Genauso wichtig ist, dass mich meine Erfahrungen als Hundetrainerin 6 , Züchterin und Ausbilderin an Schafen arbeitender Border Collies, als Teilnehmerin an Hütehundwettbewerben und als Hundebesitzern (die unverblümt zugibt, verrückt vor Liebe zu ihren Hunden zu sein) ständig daran erinnern, wie leicht es für uns Menschen ist, unseren Hunden das Falsche mitzuteilen.

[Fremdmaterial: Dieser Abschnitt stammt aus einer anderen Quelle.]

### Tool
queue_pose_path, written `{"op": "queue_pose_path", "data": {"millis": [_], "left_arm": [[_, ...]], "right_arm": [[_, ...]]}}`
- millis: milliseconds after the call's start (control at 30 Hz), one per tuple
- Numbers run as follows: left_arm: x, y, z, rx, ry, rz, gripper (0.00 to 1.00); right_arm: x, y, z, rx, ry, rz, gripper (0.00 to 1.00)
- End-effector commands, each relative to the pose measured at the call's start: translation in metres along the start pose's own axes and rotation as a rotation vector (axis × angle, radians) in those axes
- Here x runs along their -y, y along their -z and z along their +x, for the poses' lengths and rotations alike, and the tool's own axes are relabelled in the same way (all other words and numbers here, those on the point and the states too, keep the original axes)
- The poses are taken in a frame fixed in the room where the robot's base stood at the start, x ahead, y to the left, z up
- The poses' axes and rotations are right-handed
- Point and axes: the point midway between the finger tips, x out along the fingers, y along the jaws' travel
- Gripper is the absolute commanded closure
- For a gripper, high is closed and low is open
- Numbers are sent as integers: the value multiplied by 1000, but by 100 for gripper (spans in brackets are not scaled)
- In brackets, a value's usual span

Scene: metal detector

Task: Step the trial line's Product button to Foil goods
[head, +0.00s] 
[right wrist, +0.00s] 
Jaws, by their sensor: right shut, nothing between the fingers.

Manche der Geschichten in diesem Buch handeln von meinen eigenen vier Hunden und unserem gemeinsamen Leben auf einer kleinen Farm in Wisconsin, andere stammen aus Beratungsgesprächen mit besorgten Hundehaltern. Ich war nicht überrascht, als Hundebesitzer mit ernsteren Problemen, darunter häufig Aggression bei Hunden, mich um Rat zu fragen begannen. Wenn Sie geprüfte Tierverhaltensforscherin sind und sich auf das Thema Aggression spezialisiert haben, sind Sie oft die »letzte Hoffnung«, hören einige ziemlich dramatische Geschichten und sehen einige bereits ziemlich geschädigte Hunde.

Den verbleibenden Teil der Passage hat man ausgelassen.